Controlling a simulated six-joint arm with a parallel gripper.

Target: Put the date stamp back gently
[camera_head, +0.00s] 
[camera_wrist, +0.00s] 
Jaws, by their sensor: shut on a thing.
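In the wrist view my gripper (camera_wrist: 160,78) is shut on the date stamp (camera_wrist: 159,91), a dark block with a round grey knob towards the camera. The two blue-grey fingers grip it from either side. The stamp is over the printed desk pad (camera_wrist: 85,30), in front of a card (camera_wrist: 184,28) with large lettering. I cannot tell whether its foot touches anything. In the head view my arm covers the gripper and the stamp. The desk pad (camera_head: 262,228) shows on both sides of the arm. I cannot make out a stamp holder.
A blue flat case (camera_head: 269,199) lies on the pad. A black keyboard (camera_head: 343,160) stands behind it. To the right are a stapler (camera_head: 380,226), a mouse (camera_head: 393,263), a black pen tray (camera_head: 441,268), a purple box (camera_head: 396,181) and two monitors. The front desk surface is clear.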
· · · · ·
# What the exercise asks
Write the material out again in its entirety, exactly as shown.

# Task answer
Controlling a simulated six-joint arm with a parallel gripper.

Target: Put the date stamp back gently
[camera_head, +0.00s] 
[camera_wrist, +0.00s] 
Jaws, by their sensor: shut on a thing.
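In the wrist view my gripper (camera_wrist: 160,78) is shut on the date stamp (camera_wrist: 159,91), a dark block with a round grey knob towards the camera. The two blue-grey fingers grip it from either side. The stamp is over the printed desk pad (camera_wrist: 85,30), in front of a card (camera_wrist: 184,28) with large lettering. I cannot tell whether its foot touches anything. In the head view my arm covers the gripper and the stamp. The desk pad (camera_head: 262,228) shows on both sides of the arm. I cannot make out a stamp holder.
A blue flat case (camera_head: 269,199) lies on the pad. A black keyboard (camera_head: 343,160) stands behind it. To the right are a stapler (camera_head: 380,226), a mouse (camera_head: 393,263), a black pen tray (camera_head: 441,268), a purple box (camera_head: 396,181) and two monitors. The front desk surface is clear.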

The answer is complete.